**Problem statement**
Collect from the data below each line with "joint".

== Records for the task ==

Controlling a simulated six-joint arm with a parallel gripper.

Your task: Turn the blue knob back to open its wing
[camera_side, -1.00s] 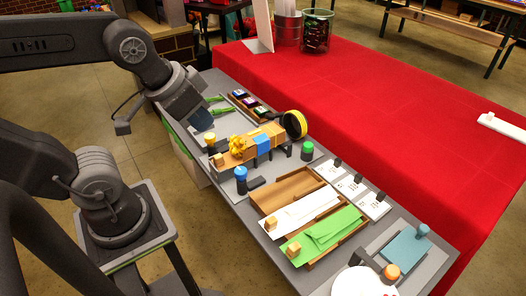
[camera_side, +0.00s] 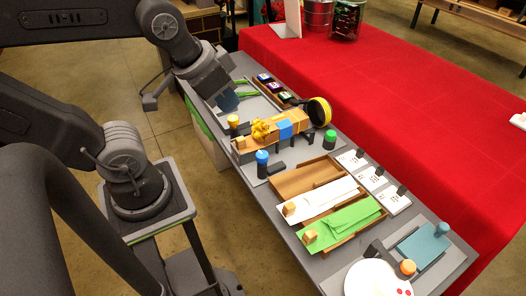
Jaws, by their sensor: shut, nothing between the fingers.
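The blue knob (camera_side: 262,158) stands upright at the near left edge of the grey table, on a light plate in front of the bouquet cradle (camera_side: 285,128). A dark wing-like piece (camera_side: 277,168) lies beside the knob; I cannot tell its exact position. The cradle holds a wrapped bundle with yellow flowers (camera_side: 262,130) and a blue band (camera_side: 284,129). My gripper (camera_side: 228,101) is shut and empty, pointing down over the table's far left end. It is well apart from the blue knob, and its fingertips are hard to make out.
A green knob (camera_side: 330,139) and a yellow tape roll (camera_side: 319,111) stand to the right. Green stems (camera_side: 246,95) lie by my gripper. Paper trays (camera_side: 316,204) fill the table's middle.

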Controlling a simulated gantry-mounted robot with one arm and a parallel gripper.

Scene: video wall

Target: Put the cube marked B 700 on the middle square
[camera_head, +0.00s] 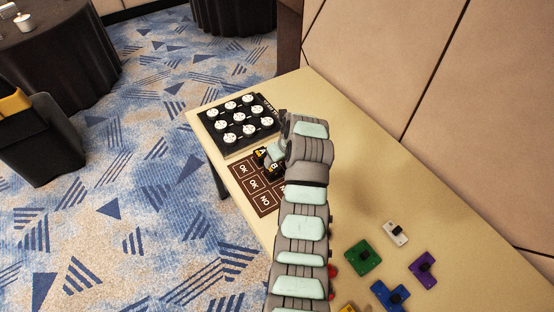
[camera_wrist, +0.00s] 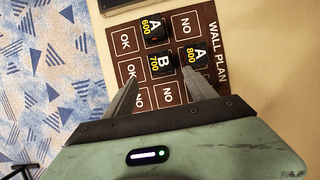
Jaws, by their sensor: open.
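The black cube marked B 700 (camera_wrist: 160,63) sits upright on the middle square of the brown WALL PLAN board (camera_wrist: 222,82), covering that square. In the wrist view my gripper (camera_wrist: 160,76) is open, one finger to each side of the cube, with gaps visible. A cube marked A 600 (camera_wrist: 155,30) stands above it in that view, and one marked A 800 (camera_wrist: 197,57) stands to its right. In the head view the board (camera_head: 240,167) and cubes are partly hidden by my arm, with my gripper (camera_head: 273,158) over them.
A black tray with several white round pieces (camera_head: 237,122) lies just behind the board on the table (camera_head: 345,150). Green (camera_head: 363,258), white (camera_head: 396,233), purple (camera_head: 423,269) and blue (camera_head: 390,296) pieces lie near the front right. The table between is clear.

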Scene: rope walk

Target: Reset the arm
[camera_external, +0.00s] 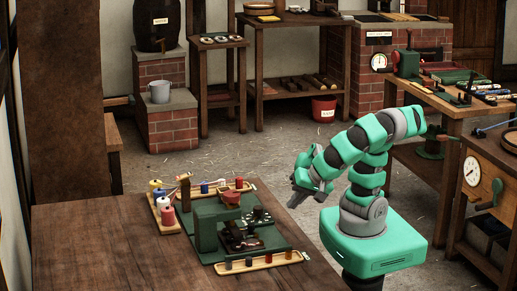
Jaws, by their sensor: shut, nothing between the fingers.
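My green arm stands at the right end of the near wooden table, bent over at its elbow. My gripper (306,190) hangs in the air at the arm's left end, near the table's right edge. It is shut and holds nothing. It is apart from the green machine (205,226) on the table, which sits to its left. The fingertips are small and partly dark in this view.
The near table (95,245) carries the machine, a tray of small coloured pieces (262,264) in front and spools (168,216) at the left. A workbench (450,115) with tools stands at the right. A red bucket (324,108) sits on the floor behind.

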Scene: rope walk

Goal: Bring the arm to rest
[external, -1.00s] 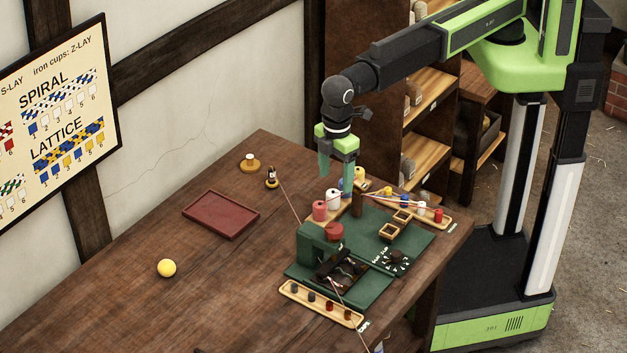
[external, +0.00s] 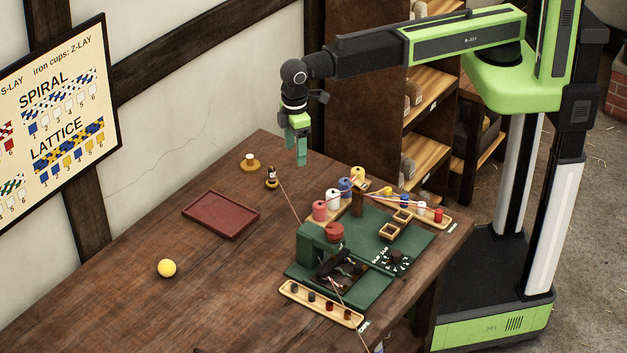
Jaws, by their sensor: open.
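My gripper (external: 301,158) hangs from my extended arm in the external view, fingers pointing down. It is above the far part of the wooden table (external: 130,285), behind the spools and apart from everything. Nothing shows between its green fingers.
Below right stand several thread spools (external: 333,200), a green machine (external: 314,250) on a green mat (external: 425,243), and a tray of small pieces (external: 320,304). A thread runs from a small bottle-like post (external: 271,178).

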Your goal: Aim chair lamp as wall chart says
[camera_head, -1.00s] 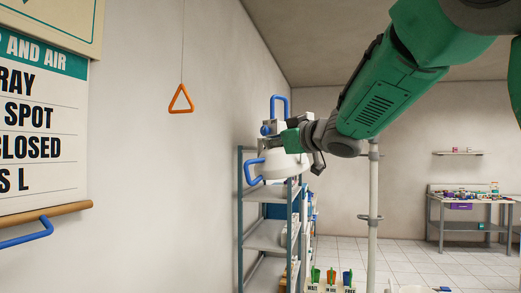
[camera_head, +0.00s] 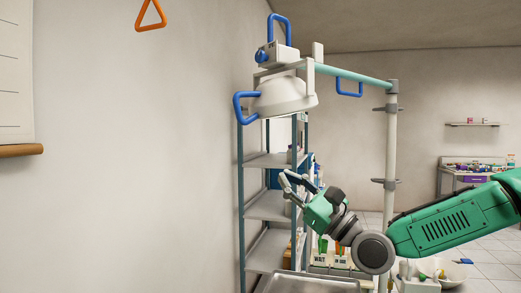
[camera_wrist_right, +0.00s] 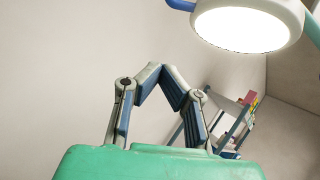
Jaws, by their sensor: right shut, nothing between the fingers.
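The chair lamp (camera_head: 284,97) hangs from a teal arm (camera_head: 350,73) on a white pole. It has a white head, a blue loop handle at its left (camera_head: 243,108) and another on top (camera_head: 279,28). In the right wrist view its lit face (camera_wrist_right: 247,22) shows at the upper right. My right gripper (camera_head: 285,177) is below the lamp, apart from it; its fingers (camera_wrist_right: 163,70) are shut and empty. Only the right edge of the wall chart (camera_head: 15,75) shows at the far left, with no readable words. My left gripper is out of view.
A metal shelf rack (camera_head: 268,206) stands behind the lamp. The white pole (camera_head: 391,150) is to its right. A metal tray (camera_head: 310,285) is at the bottom. An orange triangle pull (camera_head: 150,14) hangs by the left wall. A cluttered bench (camera_head: 470,174) stands at the back right.

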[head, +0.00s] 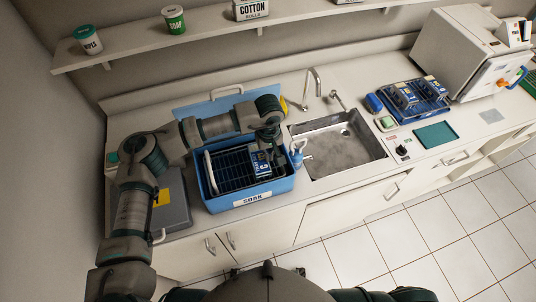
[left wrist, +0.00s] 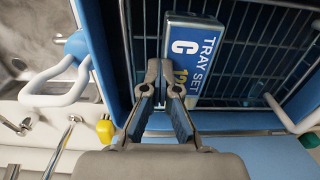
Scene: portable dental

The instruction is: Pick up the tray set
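A tray set (head: 261,164), labelled "TRAY SET C" on blue and white, is in the blue soak bin (head: 249,199), against a dark wire rack. In the left wrist view the tray set (left wrist: 196,60) is just right of the fingers. My left gripper (head: 268,143) reaches down into the bin beside the tray set. In the left wrist view its fingertips (left wrist: 163,72) are close together at the label's left edge. I cannot tell whether they hold its edge or a rack wire. My right gripper is out of view.
A blue tray (head: 424,110) holding similar sets stands beyond the sink, near a white machine (head: 472,50). A shelf (head: 130,49) runs above the counter.

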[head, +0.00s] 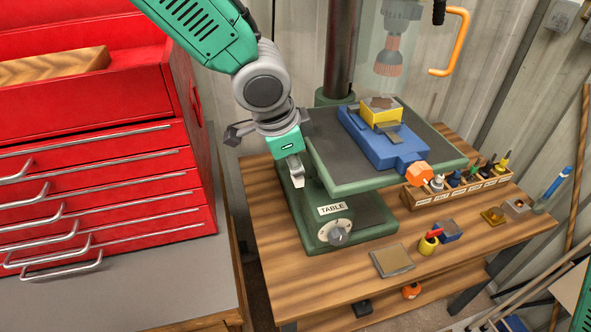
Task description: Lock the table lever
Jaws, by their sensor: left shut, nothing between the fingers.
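A green drill press stands on a wooden bench. Its green-rimmed table (355,186) carries a blue vise (385,145) with a yellow block on it. On the front of its base, a "TABLE" label (331,209) sits above a pale round dial with a grey knob-like lever (339,236). I cannot tell the lever's exact setting. My left gripper (297,180) is shut and empty. It points down near the left edge of the press table, above and left of the label and apart from the lever. My right gripper is not in view.
A red tool chest (100,200) with several drawers stands left. A wooden rack (455,188) of small bottles sits right of the press. Bare bench lies left of the base.

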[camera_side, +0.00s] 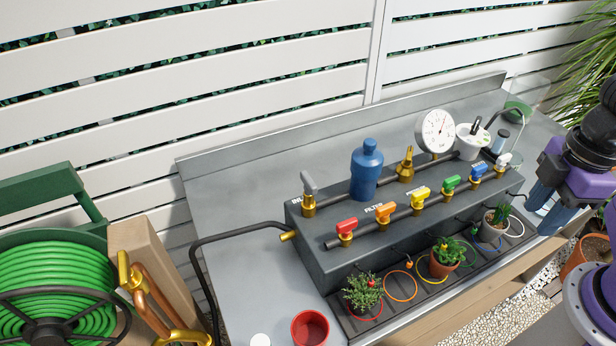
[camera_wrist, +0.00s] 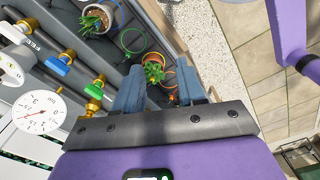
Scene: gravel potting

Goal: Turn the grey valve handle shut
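The grey valve handle (camera_side: 309,184) stands upright on a brass valve at the left end of the dark manifold box (camera_side: 318,258), beside the "IN" label in the side view. I cannot make it out in the wrist view. My gripper (camera_side: 541,212) is at the right of the side view, far from the grey handle, beyond the right end of the manifold. In the wrist view my gripper (camera_wrist: 160,75) has its two blue fingers apart with nothing held between them.
A red valve (camera_side: 346,226) heads a row of coloured valves along the manifold's front pipe. A blue filter bottle (camera_side: 366,170) and a round gauge (camera_side: 436,131) rise behind. Potted plants, including one in terracotta (camera_side: 446,259), stand along the front. A black hose (camera_side: 237,235) joins at left.

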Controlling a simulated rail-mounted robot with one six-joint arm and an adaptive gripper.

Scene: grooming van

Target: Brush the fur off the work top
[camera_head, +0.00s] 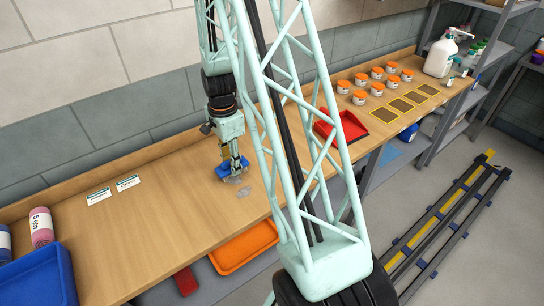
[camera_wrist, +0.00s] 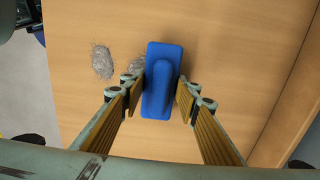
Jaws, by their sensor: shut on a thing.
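My gripper (camera_wrist: 161,92) is shut on a blue brush (camera_wrist: 163,70), which lies between its two fingers at the wooden work top (camera_wrist: 227,62). The brush (camera_head: 224,171) also shows below my gripper (camera_head: 234,160) in the head view, at the middle of the work top (camera_head: 170,210). A grey clump of fur (camera_wrist: 102,61) lies on the top to the left of the brush in the wrist view. A second clump (camera_wrist: 136,66) lies right beside the brush, partly hidden by it. In the head view, fur (camera_head: 243,192) shows just in front of the brush.
A red dustpan-like tray (camera_head: 341,127) sits right of my arm. Several orange-lidded jars (camera_head: 376,73) and dark yellow-edged squares (camera_head: 400,104) stand beyond it. Two white labels (camera_head: 128,183) lie at left. An orange bin (camera_head: 243,247) is below the front edge; a blue bin (camera_head: 40,280) is at lower left.

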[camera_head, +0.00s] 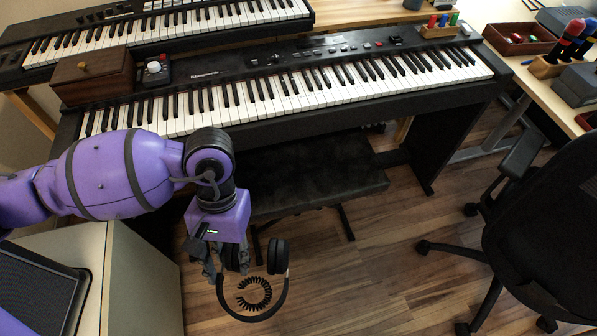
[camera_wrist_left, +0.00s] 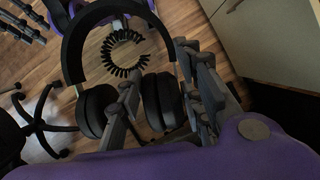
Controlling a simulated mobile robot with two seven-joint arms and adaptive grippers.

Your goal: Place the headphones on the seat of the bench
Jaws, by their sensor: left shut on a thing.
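My left gripper (camera_head: 220,268) is shut on the headphones (camera_head: 281,290), black with a coiled cable. They hang in the air above the wood floor, in front of the bench. In the left wrist view the headphones (camera_wrist_left: 72,50) show with the headband upward and the ear cups between and beside the fingers of the left gripper (camera_wrist_left: 160,100). The bench (camera_head: 320,170) has a dark padded seat and stands under the front of the piano. The seat's left part is hidden behind my left arm; its visible part is bare.
A long black digital piano (camera_head: 440,95) stands over the bench's far side. A wooden box (camera_head: 92,78) sits on its left end. A light cabinet (camera_head: 140,285) is at the lower left. A black office chair (camera_head: 545,225) stands at the right. Floor between is clear.

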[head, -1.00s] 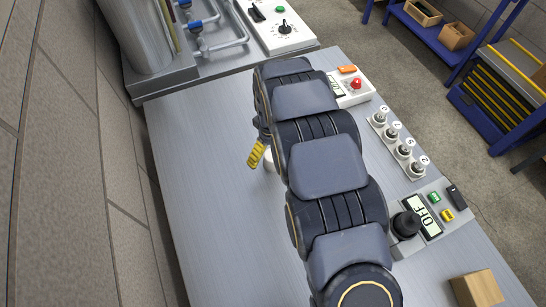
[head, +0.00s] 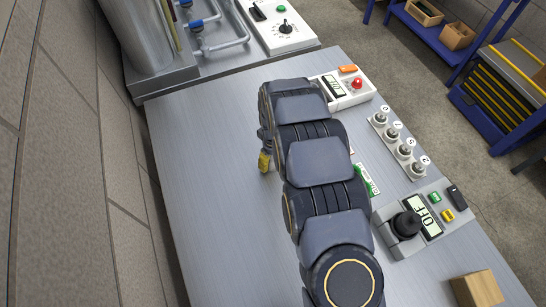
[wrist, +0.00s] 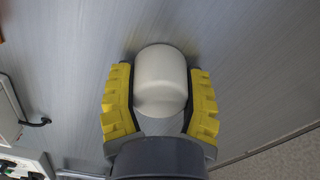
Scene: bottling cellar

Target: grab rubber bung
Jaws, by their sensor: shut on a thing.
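The rubber bung (wrist: 160,80) is a whitish, rounded plug in the wrist view. It sits between the two yellow ridged fingers of my gripper (wrist: 160,95), with a finger against each side. My gripper is shut on it, close over the grey metal worktop (wrist: 60,40). I cannot tell whether the bung touches the worktop. In the head view only a yellow finger of my gripper (head: 264,162) shows at the left of my arm. The bung is hidden there.
A box with a red button (head: 357,84) stands at the worktop's far right. A row of numbered knobs (head: 400,145), a joystick panel marked OFF (head: 425,215) and a brown block (head: 478,288) lie along the right side. The worktop's left part (head: 200,200) is clear.

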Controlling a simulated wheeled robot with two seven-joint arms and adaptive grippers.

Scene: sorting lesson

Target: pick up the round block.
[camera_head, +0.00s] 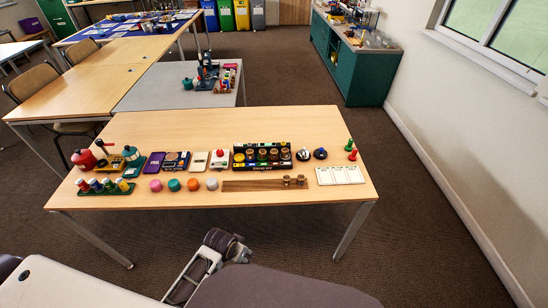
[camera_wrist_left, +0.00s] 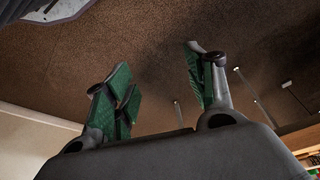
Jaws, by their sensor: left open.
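A row of small rounded pieces lies near the front edge of the wooden table in the head view: a magenta one (camera_head: 155,185), a teal one (camera_head: 174,185), an orange one (camera_head: 193,184) and a pale grey one (camera_head: 212,183). Which of them is the round block I cannot tell. My left gripper (camera_head: 228,244) is below the table's front edge in the picture, apart from every piece. In the left wrist view my left gripper (camera_wrist_left: 158,80) has its green-padded fingers spread, with only brown carpet between them. My right gripper is not in view.
The wooden table (camera_head: 290,118) also holds a green rack (camera_head: 104,188), a black tray with round pieces (camera_head: 262,156), a wooden strip (camera_head: 250,185) and a white card (camera_head: 340,175). Its back part is clear. A grey table (camera_head: 150,92) stands behind.

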===

**Correct answer**
Controlling a simulated six-joint arm with a parallel gripper.
Controlling a simulated rail-mounted robot with one six-joint arm and an adaptive gripper.
Controlling a simulated mobile robot with two seven-joint arms and adaptive grippers.
Controlling a simulated wheeled robot with two seven-joint arms and adaptive grippers.

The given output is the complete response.